I May Be Okay With Failing

Over the last week or two the WACM (Women’s Association of Computing Machinery)  has invited some amazing ladies from the tech field to give talks about their experiences as a woman in technology and what they have learned. One was Arry Chu, whom’s career path has been all over the place with her position as a consultant (also has her own startup now) and the other was Christina Chen who is a project manager who has been at Microsoft for twenty-so years.

Both of these women gave talks in different styles. Arry’s was more of a casual “here is my life story and some things I learned”. After her talk, we all went to Wild Orchard (a thai restaurant) for dinner (how cool was it for her to have dinner with us!) and she mentioned her tips for success. Not tips as in “this is what you say to a client” or “how to get a raise” tips. They were more of a philosophy to drive your career in a way that gave you happiness. It was focused on passion and caring for others.

Caring about people is definitely something I want to create in my own team or corporate culture someday. And Christina Chen also noted on this. This concept of putting others first and creating a culture on thoughtfulness. She crafted this concept by selecting the people on her team based on how thoughtful they are. And doing so has increased productivity since thoughtful people try to help other people with their problems and etc. Now, that she is one of the senior executives at Microsoft and at this shift in Microsoft as a company in the products that they begin to produce, she is able to influence the type of culture the company has. She is nudging the mindset from “look at this cool piece of tech” to “look at this piece of tech that will address human needs and help people and make lives better”.  And, I think that’s pretty cool. I hope that wherever I go a culture of caring for others in the world and within the workplace will exist.

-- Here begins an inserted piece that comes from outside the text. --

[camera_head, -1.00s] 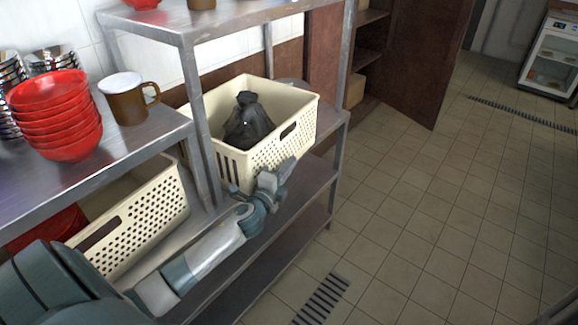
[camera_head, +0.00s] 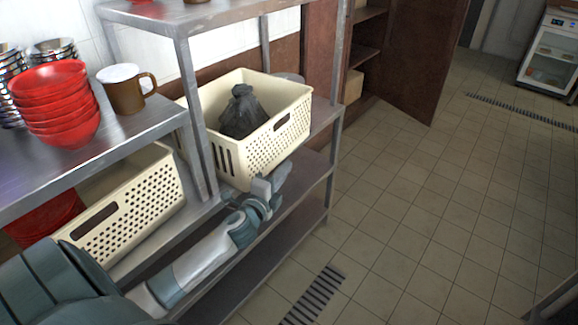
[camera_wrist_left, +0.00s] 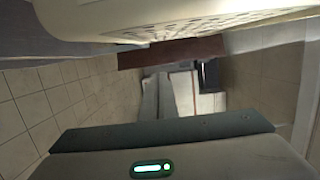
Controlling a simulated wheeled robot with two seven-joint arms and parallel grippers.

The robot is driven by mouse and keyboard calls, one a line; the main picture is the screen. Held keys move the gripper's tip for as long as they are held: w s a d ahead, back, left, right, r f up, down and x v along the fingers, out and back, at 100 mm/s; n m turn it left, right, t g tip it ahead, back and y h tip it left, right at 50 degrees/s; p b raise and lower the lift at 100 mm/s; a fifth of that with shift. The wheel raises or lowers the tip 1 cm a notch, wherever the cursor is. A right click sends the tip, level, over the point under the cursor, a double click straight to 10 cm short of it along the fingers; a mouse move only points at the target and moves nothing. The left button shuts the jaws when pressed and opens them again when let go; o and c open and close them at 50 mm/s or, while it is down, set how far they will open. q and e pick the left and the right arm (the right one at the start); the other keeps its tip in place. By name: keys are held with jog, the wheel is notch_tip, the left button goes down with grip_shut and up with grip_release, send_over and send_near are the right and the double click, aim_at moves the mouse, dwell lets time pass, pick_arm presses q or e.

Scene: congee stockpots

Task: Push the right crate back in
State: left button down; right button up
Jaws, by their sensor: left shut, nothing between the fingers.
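The right crate (camera_head: 277,142) is a cream, perforated plastic crate on the middle shelf in the head view. A dark bag (camera_head: 242,113) sits in it. Its front side appears to stand out over the shelf's front edge. My left gripper (camera_head: 276,182) is shut and empty, just below and in front of the crate's front side. Whether it touches the crate I cannot tell. In the left wrist view the crate's pale wall (camera_wrist_left: 190,20) fills the top, close to the gripper. My right gripper is not in view.
A second cream crate (camera_head: 135,212) stands to the left, beyond a metal post (camera_head: 194,120). Red bowls (camera_head: 58,105) and a brown mug (camera_head: 125,92) stand on the counter above it. A lower shelf (camera_head: 300,205) runs under my gripper. The tiled floor to the right is clear.

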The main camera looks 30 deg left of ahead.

I was also relieved when Arry mentioned how difficult it was for her to settle on a major and failing chemistry (because I failed physics last semester (also one of the most freeing things to have ever happened to me)). That sounds terrible, I know. I have been worried about being on the right path ever since I learned that careers, majors, and colleges were a thing. And when she mentioned going from job to job and doing all these things before she found something right. It’s scary when you are in school and you think about your job, you don’t see a lot of job mobility. You focus so much on finding the right path and making the right decisions the first time around. But Arry’s career path shows that you will always end up where you should be. And, that you shouldn’t be afraid of a healthy dose of failing, learning, and risk.

If I had not failed physics, since I still love the darn subject, I would have kept pushing myself through the major and cry all the time. I would be miserable since the curriculum and pushing myself to perform better on the tests was wiping myself out. But, I would not have given up because I am stubborn. And, though I did cry during the final, when I realized I had failed the class I never felt so light. It was like this thing just lifted off my shoulder. Life; it goes on. Failing physics wasn’t the end of the world. And, taking chances with my decisions won’t set me on the “wrong” path either. I get it now.